* **GIVEN REQUEST**
Repeat verbatim the lines from the one containing "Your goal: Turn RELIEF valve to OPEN" to the one containing "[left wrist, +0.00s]", ends included, minus any pictures.

* * * * * * *

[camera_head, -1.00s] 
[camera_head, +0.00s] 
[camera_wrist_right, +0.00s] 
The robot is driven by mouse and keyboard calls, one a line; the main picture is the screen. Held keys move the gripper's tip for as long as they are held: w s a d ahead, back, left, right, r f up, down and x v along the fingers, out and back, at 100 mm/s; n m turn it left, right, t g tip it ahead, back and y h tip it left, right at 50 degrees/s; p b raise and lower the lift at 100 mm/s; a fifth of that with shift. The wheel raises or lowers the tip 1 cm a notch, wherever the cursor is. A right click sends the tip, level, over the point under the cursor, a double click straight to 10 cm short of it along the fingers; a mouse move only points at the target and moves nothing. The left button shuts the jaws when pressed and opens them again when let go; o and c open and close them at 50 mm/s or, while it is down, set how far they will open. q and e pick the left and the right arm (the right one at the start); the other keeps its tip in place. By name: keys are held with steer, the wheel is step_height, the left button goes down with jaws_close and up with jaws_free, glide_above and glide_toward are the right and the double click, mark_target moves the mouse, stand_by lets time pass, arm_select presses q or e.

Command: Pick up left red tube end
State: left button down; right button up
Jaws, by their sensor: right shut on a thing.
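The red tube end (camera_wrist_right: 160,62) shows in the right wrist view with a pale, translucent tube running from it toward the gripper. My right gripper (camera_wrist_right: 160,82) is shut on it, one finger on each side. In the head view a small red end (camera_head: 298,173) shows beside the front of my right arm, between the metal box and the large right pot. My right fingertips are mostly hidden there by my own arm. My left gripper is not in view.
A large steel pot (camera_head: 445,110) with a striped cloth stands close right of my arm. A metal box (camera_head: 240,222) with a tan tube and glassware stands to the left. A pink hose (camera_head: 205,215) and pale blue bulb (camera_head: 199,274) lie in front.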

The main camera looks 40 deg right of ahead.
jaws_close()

* * * * * * *

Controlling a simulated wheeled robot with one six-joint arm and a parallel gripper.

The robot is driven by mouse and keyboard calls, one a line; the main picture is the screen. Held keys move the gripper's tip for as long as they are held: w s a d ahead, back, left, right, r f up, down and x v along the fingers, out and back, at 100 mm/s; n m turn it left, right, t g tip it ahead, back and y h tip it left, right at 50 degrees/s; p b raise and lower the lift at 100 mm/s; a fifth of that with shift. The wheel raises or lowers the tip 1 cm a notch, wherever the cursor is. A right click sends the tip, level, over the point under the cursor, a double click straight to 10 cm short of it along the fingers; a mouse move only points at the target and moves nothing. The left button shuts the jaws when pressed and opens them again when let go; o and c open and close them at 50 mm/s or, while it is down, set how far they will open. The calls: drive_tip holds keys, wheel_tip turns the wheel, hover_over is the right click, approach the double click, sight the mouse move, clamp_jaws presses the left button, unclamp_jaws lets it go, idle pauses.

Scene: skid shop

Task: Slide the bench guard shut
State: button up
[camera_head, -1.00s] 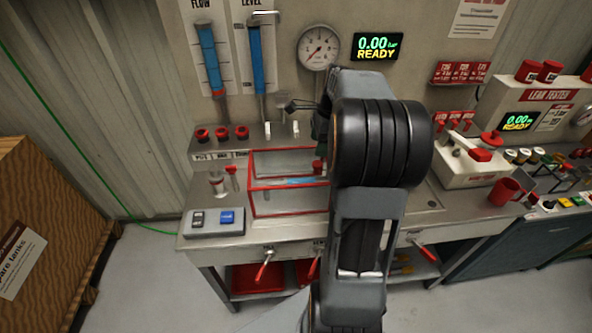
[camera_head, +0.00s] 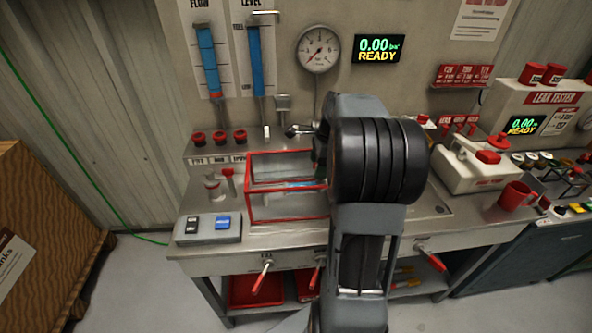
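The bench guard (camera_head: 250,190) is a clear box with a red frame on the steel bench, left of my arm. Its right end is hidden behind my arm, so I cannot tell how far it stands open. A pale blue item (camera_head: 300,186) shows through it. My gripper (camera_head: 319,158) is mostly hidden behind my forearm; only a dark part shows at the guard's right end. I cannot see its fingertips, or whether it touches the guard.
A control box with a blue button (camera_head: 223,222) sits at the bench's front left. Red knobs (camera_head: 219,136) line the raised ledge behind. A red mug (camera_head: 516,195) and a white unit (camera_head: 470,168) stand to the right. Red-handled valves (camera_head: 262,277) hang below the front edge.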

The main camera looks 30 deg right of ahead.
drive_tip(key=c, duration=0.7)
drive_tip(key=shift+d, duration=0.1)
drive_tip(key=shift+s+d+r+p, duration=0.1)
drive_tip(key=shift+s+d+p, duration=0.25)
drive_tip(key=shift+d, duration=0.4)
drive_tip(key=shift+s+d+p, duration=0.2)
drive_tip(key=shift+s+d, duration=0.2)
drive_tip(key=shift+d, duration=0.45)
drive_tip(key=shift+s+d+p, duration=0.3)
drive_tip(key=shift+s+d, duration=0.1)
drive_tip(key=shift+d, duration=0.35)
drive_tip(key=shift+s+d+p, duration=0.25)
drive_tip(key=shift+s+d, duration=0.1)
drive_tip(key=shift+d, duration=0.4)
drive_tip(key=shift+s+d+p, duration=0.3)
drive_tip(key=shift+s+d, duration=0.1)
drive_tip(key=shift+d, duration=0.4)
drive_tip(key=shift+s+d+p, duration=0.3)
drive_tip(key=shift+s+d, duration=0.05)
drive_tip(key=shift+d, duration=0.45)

* * * * * * *

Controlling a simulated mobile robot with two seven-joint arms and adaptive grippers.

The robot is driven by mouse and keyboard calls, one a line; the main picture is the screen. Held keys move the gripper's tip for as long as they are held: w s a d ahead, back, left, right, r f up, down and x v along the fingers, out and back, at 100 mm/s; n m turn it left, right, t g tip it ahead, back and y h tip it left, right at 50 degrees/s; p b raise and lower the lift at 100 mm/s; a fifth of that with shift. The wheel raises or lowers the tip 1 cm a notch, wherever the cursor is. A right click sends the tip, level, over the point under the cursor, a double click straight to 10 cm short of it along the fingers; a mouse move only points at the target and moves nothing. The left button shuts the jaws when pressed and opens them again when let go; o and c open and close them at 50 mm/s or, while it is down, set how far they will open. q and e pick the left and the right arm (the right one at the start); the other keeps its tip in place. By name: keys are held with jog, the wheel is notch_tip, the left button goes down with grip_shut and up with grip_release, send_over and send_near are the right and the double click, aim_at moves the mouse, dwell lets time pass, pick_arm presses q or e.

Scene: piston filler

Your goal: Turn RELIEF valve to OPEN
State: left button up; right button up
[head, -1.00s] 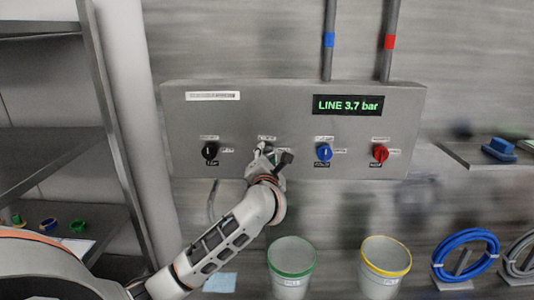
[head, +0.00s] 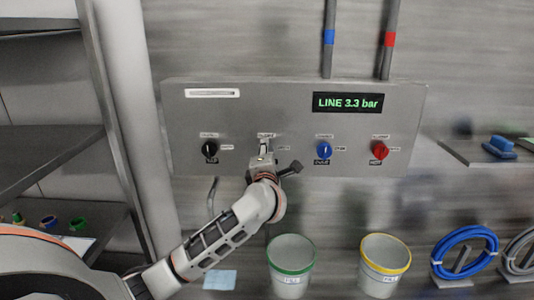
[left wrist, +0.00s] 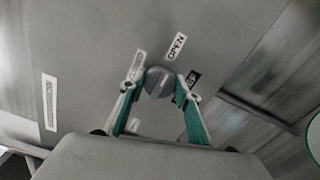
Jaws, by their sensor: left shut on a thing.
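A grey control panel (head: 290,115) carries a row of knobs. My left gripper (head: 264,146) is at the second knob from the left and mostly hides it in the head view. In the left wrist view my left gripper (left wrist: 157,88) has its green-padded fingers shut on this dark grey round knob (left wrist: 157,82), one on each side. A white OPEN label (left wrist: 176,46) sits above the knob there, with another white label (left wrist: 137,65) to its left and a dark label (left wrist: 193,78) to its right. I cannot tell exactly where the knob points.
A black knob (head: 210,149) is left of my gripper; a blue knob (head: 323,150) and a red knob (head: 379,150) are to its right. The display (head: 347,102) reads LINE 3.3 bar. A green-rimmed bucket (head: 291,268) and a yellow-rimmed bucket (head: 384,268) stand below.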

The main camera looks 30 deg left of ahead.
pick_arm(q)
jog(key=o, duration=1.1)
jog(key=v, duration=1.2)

* * * * * * *

* **TASK ANSWER**
Your goal: Turn RELIEF valve to OPEN
State: left button up; right button up
[head, -1.00s] 
[head, +0.00s] 
[left wrist, +0.00s] 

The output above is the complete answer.